EXERCISE AIM:
Using the listing below, report all lines holding the word "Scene".
-- START OF DATA SUPPLIED --
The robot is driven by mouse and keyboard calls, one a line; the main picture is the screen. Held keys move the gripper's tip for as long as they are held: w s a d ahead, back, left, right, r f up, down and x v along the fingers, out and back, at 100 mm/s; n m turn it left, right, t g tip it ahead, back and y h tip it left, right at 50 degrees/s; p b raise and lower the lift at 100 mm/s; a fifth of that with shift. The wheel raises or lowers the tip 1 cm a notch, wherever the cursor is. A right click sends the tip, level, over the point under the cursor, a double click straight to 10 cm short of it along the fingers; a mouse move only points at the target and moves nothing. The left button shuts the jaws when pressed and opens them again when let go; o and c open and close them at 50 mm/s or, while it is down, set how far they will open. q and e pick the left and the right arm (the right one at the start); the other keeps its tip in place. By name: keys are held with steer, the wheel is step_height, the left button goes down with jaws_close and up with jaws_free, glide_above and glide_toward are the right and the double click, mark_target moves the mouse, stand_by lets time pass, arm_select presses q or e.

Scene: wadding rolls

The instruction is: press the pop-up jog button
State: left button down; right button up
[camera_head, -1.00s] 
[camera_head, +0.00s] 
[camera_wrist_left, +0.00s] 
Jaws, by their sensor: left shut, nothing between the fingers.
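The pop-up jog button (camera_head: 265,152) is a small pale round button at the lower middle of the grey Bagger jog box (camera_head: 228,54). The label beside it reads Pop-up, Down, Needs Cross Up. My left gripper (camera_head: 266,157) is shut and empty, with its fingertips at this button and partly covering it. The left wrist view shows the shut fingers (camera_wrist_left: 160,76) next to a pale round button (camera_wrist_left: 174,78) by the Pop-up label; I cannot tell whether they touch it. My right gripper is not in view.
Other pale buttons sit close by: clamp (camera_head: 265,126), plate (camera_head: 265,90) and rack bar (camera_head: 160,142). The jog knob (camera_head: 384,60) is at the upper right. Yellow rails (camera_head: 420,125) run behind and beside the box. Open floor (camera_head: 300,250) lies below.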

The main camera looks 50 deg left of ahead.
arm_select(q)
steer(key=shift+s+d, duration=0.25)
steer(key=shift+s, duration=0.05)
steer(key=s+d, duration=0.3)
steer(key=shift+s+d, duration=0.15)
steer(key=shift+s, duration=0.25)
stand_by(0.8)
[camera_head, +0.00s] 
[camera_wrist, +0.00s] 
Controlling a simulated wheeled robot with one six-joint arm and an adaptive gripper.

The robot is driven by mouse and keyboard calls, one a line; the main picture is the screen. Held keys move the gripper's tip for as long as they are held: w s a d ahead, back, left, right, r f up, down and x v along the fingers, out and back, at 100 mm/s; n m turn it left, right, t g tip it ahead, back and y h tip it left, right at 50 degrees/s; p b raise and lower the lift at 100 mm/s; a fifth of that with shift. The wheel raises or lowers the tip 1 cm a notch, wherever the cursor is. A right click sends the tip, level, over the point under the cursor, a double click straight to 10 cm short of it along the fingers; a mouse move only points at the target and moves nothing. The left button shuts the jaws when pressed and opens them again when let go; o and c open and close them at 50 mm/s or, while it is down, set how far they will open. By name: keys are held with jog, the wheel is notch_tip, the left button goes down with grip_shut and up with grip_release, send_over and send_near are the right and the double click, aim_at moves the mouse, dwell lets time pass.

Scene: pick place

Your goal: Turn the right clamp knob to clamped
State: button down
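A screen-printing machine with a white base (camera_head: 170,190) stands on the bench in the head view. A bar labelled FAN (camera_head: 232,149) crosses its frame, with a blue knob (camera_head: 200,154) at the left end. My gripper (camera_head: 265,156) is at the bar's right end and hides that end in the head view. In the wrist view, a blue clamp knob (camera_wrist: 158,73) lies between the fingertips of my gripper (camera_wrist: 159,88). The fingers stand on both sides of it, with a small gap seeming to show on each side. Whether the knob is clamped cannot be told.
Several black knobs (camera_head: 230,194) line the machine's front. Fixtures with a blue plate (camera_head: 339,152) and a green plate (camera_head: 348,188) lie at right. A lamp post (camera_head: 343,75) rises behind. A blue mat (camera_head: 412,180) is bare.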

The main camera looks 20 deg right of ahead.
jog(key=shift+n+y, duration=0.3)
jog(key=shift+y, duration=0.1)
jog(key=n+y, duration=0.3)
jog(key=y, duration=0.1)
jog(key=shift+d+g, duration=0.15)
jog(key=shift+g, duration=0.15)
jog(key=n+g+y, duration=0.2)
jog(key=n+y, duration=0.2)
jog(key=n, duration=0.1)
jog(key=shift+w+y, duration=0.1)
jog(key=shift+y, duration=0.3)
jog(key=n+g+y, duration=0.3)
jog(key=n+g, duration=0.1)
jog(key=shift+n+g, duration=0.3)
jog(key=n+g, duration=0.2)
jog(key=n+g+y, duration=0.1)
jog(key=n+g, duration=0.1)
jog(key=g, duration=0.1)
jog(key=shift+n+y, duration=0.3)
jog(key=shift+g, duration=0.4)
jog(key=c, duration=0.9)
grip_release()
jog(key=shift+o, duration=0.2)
-- END OF DATA SUPPLIED --
RESULT BELOW:
Scene: wadding rolls
Scene: pick place

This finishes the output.